From the age of 13, Dresser studied at the Government Design School, where every student was required to study botany, and he later taught the subject. Some of the large drawings he produced as teaching aids are here – and already the hand of the designer is apparent.

Dresser shared John Ruskin’s belief that true beauty could come only from natural forms and based his designs on the geometry he found in nature.

It’s fascinating to trace the origins of Dresser’s style. The exhibition has several examples of work by his mentors – Pugin, Henry Cole and Owen Jones – each piece illustrating the effect these men had on the young designer. Notable is Jones’ proposal for the Exhibition Building in Manchester, which astounded Dresser. A sweeping construction of glass and steel, it made no reference to the past.

A beautiful Japanese jardinière, covered in reliefs of dragons and sea turtles, is on display. Dresser would have seen it when it was on display at the London International Exhibition in 1862.

shows a square silver-plated teapot; it is very angular in design

Teapot. James Dixon & Sons, Sheffield. Electroplate and ebonized wood,designed c. 1878, made c. 1878-85. © The British Museum, London.

He later visited Japan as an official representative of the South Kensington Museum (now the V&A) and was overwhelmed by what he saw. It influenced his work for the rest of his career.

The uncluttered minimalism of Japanese style is evident in a set of electroplate teapots with ebony handles designed by Dresser for James Dixon & Sons.

With their perfect geometric shapes and sleek detailing, they look like Art Deco pieces, but were produced in 1879. It’s a strange thing to be looking at items from the Victorian era, which wouldn’t look out of place in Habitat today. Indeed, some of them are still being produced by fashionable design firm Alessi.
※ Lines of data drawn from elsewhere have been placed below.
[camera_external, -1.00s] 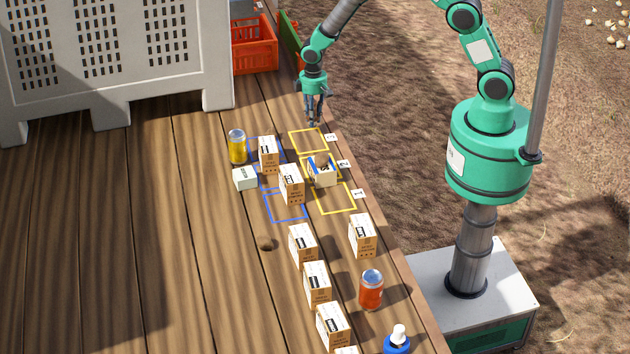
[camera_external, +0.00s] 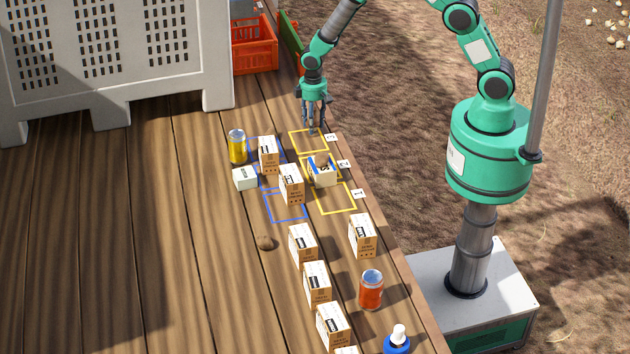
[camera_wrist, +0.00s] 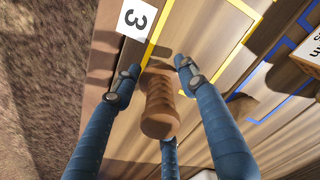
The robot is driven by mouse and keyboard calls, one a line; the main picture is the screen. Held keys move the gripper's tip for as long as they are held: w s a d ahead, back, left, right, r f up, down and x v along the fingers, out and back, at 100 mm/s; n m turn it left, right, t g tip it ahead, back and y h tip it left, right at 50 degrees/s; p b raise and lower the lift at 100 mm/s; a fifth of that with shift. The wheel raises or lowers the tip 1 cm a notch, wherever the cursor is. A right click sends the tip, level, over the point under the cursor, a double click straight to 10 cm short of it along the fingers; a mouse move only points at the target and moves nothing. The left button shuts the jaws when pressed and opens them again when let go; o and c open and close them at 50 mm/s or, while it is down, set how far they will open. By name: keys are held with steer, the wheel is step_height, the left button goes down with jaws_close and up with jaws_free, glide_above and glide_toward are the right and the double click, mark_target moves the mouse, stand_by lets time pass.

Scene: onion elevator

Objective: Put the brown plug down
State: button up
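The brown plug (camera_wrist: 159,105) is a ridged wooden-looking cylinder in the wrist view, between the fingers of my gripper (camera_wrist: 158,76). The two upper fingers are spread, with a gap between each and the plug; a third finger is below it, and contact there is unclear. In the external view my gripper (camera_external: 313,128) is low over the yellow outlined square (camera_external: 308,131) by the label 3 (camera_external: 331,137). The fingers mostly hide the plug there. Whether its base touches the table is hard to tell.
Cardboard boxes (camera_external: 291,185), a yellow can (camera_external: 237,147) and a small white box (camera_external: 244,179) stand to the left. The yellow square at label 1 (camera_external: 338,210) looks empty. The table's edge is close on the right.

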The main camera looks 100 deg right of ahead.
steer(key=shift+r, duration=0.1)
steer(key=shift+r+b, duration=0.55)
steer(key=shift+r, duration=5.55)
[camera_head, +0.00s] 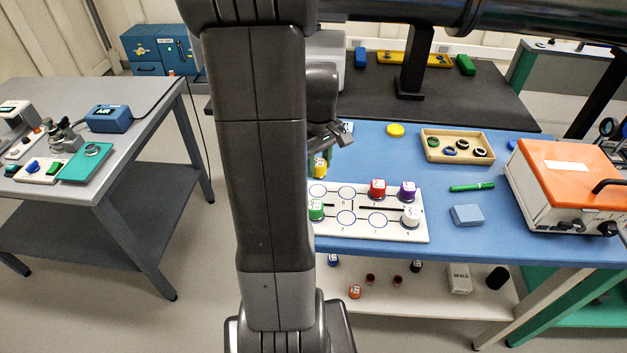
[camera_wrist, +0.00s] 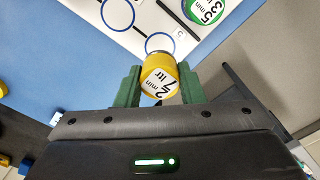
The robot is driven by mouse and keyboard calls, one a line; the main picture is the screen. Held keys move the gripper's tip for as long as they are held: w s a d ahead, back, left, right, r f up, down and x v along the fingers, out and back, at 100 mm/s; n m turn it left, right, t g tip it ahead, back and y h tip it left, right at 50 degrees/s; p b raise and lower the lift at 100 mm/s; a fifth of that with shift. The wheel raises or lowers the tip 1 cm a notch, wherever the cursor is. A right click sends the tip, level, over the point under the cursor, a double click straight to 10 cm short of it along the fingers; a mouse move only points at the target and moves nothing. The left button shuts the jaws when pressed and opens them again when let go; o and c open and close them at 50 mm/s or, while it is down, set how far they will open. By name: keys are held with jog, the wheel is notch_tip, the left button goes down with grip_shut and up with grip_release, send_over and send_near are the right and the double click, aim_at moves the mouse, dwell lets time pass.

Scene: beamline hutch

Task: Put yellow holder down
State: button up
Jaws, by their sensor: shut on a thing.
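In the head view the yellow holder (camera_head: 320,170) shows at the back left of the white board (camera_head: 394,233), partly hidden by my arm. Red (camera_head: 377,189), purple (camera_head: 407,191), green (camera_head: 316,211) and white (camera_head: 411,216) holders stand on the board.
The blue table (camera_head: 365,158) also carries a wooden tray (camera_head: 428,146) of rings, a green pen (camera_head: 472,187), a blue block (camera_head: 467,215), a yellow disc (camera_head: 395,130) and an orange-lidded device (camera_head: 565,172). Several board rings are empty.

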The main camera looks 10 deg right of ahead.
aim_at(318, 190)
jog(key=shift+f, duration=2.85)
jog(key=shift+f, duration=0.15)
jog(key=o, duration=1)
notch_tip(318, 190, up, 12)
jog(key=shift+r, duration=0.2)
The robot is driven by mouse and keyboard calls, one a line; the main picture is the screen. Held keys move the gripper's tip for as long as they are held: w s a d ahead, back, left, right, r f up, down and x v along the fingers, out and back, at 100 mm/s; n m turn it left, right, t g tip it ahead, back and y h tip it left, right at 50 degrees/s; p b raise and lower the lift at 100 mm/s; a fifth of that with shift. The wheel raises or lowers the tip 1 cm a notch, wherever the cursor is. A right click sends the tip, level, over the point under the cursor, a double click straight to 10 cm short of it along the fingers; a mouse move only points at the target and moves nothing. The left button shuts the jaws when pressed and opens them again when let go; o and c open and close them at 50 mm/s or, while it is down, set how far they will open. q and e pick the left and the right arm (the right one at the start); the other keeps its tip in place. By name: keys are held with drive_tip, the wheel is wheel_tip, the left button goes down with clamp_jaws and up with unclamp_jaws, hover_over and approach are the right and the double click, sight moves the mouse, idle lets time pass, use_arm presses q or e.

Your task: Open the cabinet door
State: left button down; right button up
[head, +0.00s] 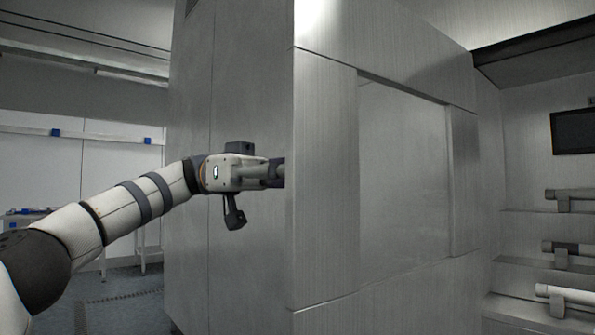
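A tall grey metal cabinet (325,210) fills the middle of the head view. Its right-hand face has a recessed panel (402,180); its left-hand face (250,80) is flat with a vertical seam. No open gap shows at either face, and I cannot make out a handle. My left arm reaches in from the left, and its gripper (262,172) is in front of the left-hand face, close to the cabinet's vertical corner. Its fingertips are not clear, so I cannot tell whether they touch or hold anything. My right gripper is out of view.
At the right, shelves (535,262) carry several cylindrical devices (568,294), below a dark screen (573,131) on the wall. At the left, a white bench (140,240) stands by the wall. Grey floor (130,300) shows clear between bench and cabinet.

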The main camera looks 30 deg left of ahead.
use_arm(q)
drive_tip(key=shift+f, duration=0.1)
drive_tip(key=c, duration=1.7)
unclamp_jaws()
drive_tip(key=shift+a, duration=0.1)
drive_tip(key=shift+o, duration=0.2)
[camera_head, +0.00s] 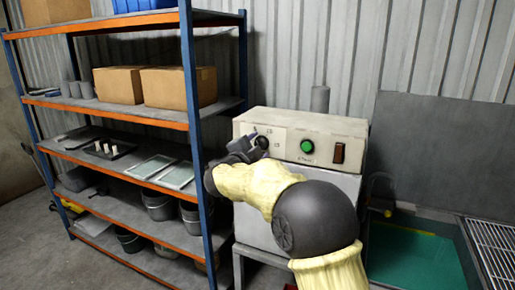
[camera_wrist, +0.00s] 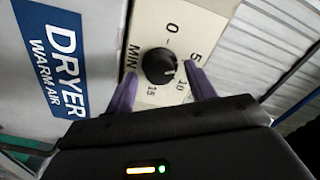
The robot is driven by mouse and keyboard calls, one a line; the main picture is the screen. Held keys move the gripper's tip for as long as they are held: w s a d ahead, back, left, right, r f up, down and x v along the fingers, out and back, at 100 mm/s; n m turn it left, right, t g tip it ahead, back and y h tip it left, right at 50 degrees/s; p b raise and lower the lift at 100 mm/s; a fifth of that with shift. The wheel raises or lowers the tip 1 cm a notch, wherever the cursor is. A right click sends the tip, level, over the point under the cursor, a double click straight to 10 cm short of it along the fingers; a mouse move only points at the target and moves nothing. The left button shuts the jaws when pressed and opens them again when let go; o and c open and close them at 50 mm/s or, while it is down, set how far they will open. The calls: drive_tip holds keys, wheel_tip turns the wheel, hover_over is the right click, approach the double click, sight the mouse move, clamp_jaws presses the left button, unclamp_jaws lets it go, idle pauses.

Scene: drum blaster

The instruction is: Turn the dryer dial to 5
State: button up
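The dryer (camera_head: 300,124) is a pale box with a control panel on its top front. Its black round dial (camera_wrist: 158,66) shows in the wrist view on a cream plate marked 0, 5, 10, 15 and MIN. A small light mark on the dial's edge seems to face the 10 side, but it is too small to read surely. My gripper (camera_wrist: 160,70) has two purple fingers apart, one on each side of the dial, with gaps visible. In the head view my gripper (camera_head: 246,149) is at the panel's left and partly hides the dial.
A green button (camera_head: 307,146) and a brown switch (camera_head: 339,153) sit right of the dial. A blue and orange shelf rack (camera_head: 189,90) with boxes and buckets stands close on the left. A green-bottomed basin (camera_head: 420,250) is at the right.

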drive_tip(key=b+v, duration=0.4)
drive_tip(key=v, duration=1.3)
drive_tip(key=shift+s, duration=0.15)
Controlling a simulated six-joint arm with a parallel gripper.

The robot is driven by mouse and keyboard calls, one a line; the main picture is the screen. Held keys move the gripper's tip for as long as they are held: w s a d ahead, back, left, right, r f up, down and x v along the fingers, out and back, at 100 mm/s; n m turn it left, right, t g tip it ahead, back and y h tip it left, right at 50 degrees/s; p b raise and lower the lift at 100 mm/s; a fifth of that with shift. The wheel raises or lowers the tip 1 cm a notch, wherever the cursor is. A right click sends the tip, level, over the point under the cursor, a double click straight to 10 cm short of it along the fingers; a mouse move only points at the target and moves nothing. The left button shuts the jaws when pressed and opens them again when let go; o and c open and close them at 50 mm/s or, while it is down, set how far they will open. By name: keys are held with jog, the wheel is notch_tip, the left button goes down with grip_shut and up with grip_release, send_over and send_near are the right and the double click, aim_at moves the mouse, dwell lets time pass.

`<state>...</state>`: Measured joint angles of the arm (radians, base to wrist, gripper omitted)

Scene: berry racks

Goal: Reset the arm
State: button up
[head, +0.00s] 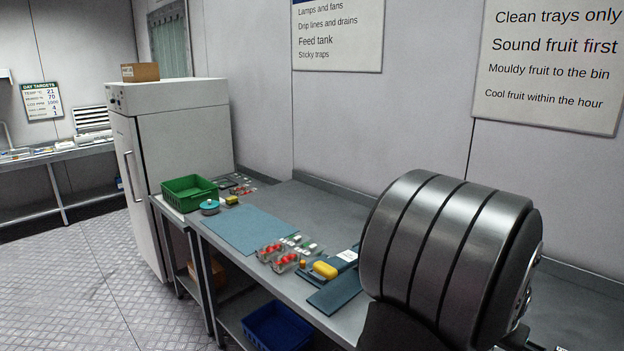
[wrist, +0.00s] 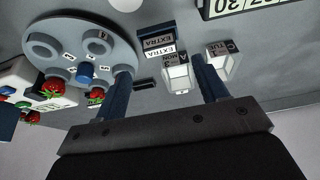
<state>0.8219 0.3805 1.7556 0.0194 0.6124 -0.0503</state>
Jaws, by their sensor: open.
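My gripper (wrist: 161,68) shows in the wrist view with its two dark blue fingers spread well apart, open, with nothing held between them. Beyond the fingers are a grey round rack (wrist: 62,35) with holes and a blue centre knob, several red strawberries (wrist: 54,88) at its lower edge, and small label holders, one marked EXTRA (wrist: 158,44) and one marked TUE (wrist: 222,60). I cannot tell whether the left finger touches the rack or only overlaps it in view. In the head view a large dark arm part of mine fills the right side, and the gripper cannot be made out.
The head view shows a grey bench (head: 310,205) with a blue mat (head: 245,228), a green crate (head: 189,207), clear boxes of red fruit (head: 270,253) and a yellow object (head: 325,270). A blue bin (head: 277,330) sits below. The bench behind the mat is clear.

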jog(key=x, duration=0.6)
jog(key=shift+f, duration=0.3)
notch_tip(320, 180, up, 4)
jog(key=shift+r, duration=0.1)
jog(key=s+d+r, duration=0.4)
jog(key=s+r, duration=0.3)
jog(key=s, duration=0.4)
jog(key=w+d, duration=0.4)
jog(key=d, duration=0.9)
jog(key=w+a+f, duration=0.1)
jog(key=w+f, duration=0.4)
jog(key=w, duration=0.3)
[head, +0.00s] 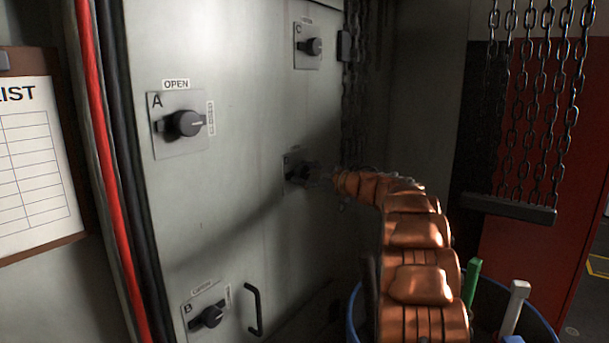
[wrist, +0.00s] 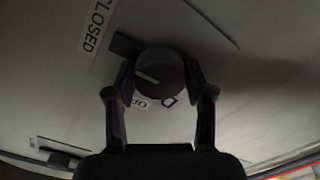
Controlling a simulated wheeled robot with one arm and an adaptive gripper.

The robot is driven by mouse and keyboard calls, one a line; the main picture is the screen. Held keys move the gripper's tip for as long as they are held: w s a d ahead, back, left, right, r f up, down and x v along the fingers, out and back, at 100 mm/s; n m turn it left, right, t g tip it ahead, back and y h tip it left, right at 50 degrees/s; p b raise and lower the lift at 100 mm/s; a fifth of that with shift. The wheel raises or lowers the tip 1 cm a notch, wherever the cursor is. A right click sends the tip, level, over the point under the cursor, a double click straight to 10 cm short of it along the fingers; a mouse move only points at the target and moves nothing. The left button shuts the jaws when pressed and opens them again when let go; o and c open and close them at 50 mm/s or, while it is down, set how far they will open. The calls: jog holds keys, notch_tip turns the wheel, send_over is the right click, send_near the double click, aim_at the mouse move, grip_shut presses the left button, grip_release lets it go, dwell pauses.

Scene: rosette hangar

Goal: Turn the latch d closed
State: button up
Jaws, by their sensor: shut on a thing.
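Latch d (head: 298,170) is a dark round knob on a plate on the grey cabinet door, partly hidden by my gripper in the head view. The letter D shows just below the knob. My gripper (head: 318,176) is at the plate, shut on the knob, with one finger on each side.
Latch A (head: 184,123), latch B (head: 208,317) and latch C (head: 312,46) are on the same cabinet. A black handle (head: 256,309) juts out low on the door. Chains (head: 535,100) hang at right. Red and black cables (head: 98,150) run down the left.

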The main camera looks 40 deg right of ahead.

A wide range of the pots and vases Dresser designed for the Linthorpe and Ault Potteries are on show. (Examples of his work for Linthorpe Pottery can also be seen at the Dorman Museum in Middlesbrough.)

shows a silver elctroplated toast rack with a sleek triangular design for separating the pieces of toast

Toast Rack. Designed by Christopher Dresser, manufactured by James Dixon & Sons Sheffield, England, c. 1879 Silver-plated metal (electroplate). From the Collection of Ellen and Bill Taubman. © 2001 Michael Whiteway.

Some are strikingly modern shapes, some classical in styles with grotesque embellishments, many in startling colours. One in particular caught my eye – a spherical Ault vessel in acid yellow. It was made in 1893, but wouldn’t look out of place in Barbarella’s front room.

For me, the loveliest items on display are the set of glass vases Dresser designed for the industrial glass manufacturer James Couper.

Called 'Clutha', the old name of the River Clyde, they are blown glass in soft, fruity shades, whose outlines undulate as if they are bending in the breeze.

It’s easy to see how Dresser may have inspired Tiffany's famous 'Favrile' glass, which went on to typify Art Nouveau style.

shows two green glass vases. Both are tall and thin, but one narrows at the top to form a lip, while the other is curved to a pinch at the top, which then fans out.

Two Vases. Designed by Christopher Dresser. Manufactured by James Couper & Sons Glasgow, Scotland, c. 1890. Clutha glass (blown, bubbled glass with coloured inclusions). Lent by The Birkenhead Collection. © 2001 Michael Whiteway.

An exact contemporary of William Morris, Dresser was pretty much forgotten after he died, while Morris’ reputation soared - Dresser having pursued design for industrial production while the Arts & Crafts movement championed a nostalgia for individually hand-crafted objects.

They did, however, share the belief that objects should be both beautiful and functional, which has given their work lasting appeal.

Christopher Dresser is now receiving the acclaim he deserves, and his mass-produced modernity surprises and inspires.